In the past, carriers were usually made from metals such as sheet steel, aluminum or thermoplastic polymers having moderate mechanical properties. Polymers such as polycarbonates, acrylics or fiber reinforced thermosetting resin such as glass fiber/epoxy, carbon fiber/epoxy or natural fiber (cotton or linen)/phenolic were used as carrier materials. A disadvantage observed in the use of metal carriers is that metal particles will abrade from the carrier or carrier gear, usually from the gear teeth of the carrier or from the surface.

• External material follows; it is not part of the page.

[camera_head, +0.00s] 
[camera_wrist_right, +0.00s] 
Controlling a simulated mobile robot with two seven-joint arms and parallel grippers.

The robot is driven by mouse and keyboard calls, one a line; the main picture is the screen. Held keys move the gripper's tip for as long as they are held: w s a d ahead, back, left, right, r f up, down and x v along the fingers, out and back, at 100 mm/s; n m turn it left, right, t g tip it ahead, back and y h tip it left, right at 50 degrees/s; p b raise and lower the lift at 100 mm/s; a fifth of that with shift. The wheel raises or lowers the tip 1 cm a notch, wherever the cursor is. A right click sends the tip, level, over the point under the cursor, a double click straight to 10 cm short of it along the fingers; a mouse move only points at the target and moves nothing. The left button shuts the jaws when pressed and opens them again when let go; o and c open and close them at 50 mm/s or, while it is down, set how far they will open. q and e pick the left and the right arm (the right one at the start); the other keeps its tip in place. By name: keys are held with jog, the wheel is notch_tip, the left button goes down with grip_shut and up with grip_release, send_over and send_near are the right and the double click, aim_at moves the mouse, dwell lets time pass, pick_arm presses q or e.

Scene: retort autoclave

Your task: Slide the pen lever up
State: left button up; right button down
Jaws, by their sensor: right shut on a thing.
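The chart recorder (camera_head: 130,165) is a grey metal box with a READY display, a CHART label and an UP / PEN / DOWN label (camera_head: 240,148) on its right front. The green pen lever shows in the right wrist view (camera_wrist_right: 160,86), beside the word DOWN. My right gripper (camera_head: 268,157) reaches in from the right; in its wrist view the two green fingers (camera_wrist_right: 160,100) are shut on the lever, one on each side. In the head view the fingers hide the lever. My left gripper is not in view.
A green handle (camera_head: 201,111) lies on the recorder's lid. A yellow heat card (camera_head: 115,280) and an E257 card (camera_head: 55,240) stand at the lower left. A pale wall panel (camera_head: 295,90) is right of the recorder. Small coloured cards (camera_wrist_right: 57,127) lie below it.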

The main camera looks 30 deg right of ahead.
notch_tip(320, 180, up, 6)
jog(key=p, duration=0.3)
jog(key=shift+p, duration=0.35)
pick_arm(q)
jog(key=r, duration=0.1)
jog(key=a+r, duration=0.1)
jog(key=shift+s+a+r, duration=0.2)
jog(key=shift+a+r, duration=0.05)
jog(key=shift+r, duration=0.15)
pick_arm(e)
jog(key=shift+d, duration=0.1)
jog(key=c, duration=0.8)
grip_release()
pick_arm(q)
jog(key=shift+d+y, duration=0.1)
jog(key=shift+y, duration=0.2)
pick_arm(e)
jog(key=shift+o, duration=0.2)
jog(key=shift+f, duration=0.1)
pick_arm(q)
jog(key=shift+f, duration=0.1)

The particles may then cause scratching of the wafers which are being polished as they are held by the carrier.

A difficulty observed with prior art carriers made from thermoplastic polymers having moderate mechanical properties is that such polymers do not retain their shape, particularly if the carrier (carrier gear or carrier sheet) is very thin i.e. less than a millimeter, for example. This problem is exacerbated if the carrier is of a large diameter, for example, about 250 millimeters to 750 millimeters. Such polymers are also not sufficiently stiff to remain flat as a thin sheet or film and therefore may result in damage to the object or wafer which is being polished when held by such a carrier. Of course the objects being polished are typically rather thin. Thus, it is necessary to provide a thin, uniform thickness carrier having a thickness which is slightly less than the finished thickness of the object being polished.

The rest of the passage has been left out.